• [Instruction]:
Drop every picture and copy exactly the lines from the one with "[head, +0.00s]" through the last line of the listing below.

• [Data section]:

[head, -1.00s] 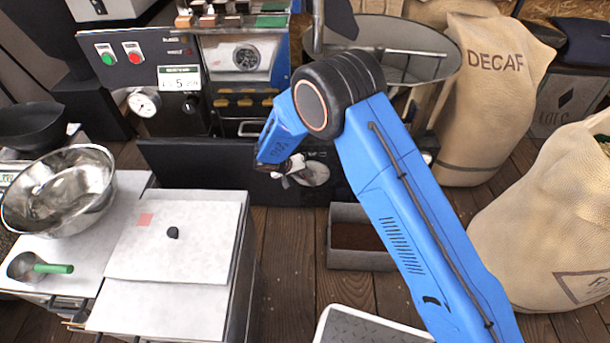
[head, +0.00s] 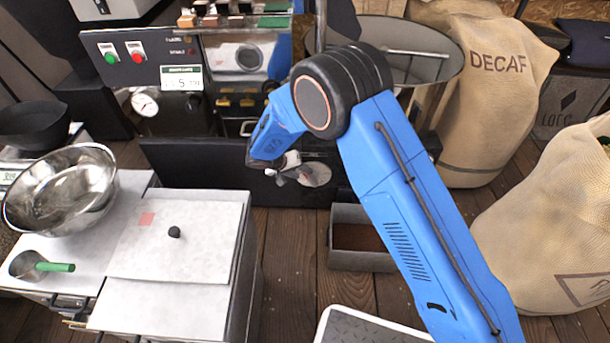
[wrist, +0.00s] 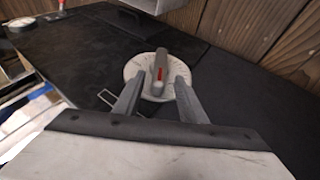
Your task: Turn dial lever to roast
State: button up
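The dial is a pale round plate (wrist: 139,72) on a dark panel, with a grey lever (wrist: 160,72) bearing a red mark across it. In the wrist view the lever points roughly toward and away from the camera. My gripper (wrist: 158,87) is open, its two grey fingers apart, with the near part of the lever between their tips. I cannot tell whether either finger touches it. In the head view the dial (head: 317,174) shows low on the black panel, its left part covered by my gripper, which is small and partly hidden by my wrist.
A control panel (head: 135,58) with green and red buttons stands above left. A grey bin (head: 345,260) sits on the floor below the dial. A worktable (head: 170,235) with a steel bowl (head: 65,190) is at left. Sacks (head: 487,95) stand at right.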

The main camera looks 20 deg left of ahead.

• [Expected output]:
[head, +0.00s] 
[wrist, +0.00s] 
Your task: Turn dial lever to roast
State: button up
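The dial is a pale round plate (wrist: 139,72) on a dark panel, with a grey lever (wrist: 160,72) bearing a red mark across it. In the wrist view the lever points roughly toward and away from the camera. My gripper (wrist: 158,87) is open, its two grey fingers apart, with the near part of the lever between their tips. I cannot tell whether either finger touches it. In the head view the dial (head: 317,174) shows low on the black panel, its left part covered by my gripper, which is small and partly hidden by my wrist.
A control panel (head: 135,58) with green and red buttons stands above left. A grey bin (head: 345,260) sits on the floor below the dial. A worktable (head: 170,235) with a steel bowl (head: 65,190) is at left. Sacks (head: 487,95) stand at right.

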The main camera looks 20 deg left of ahead.

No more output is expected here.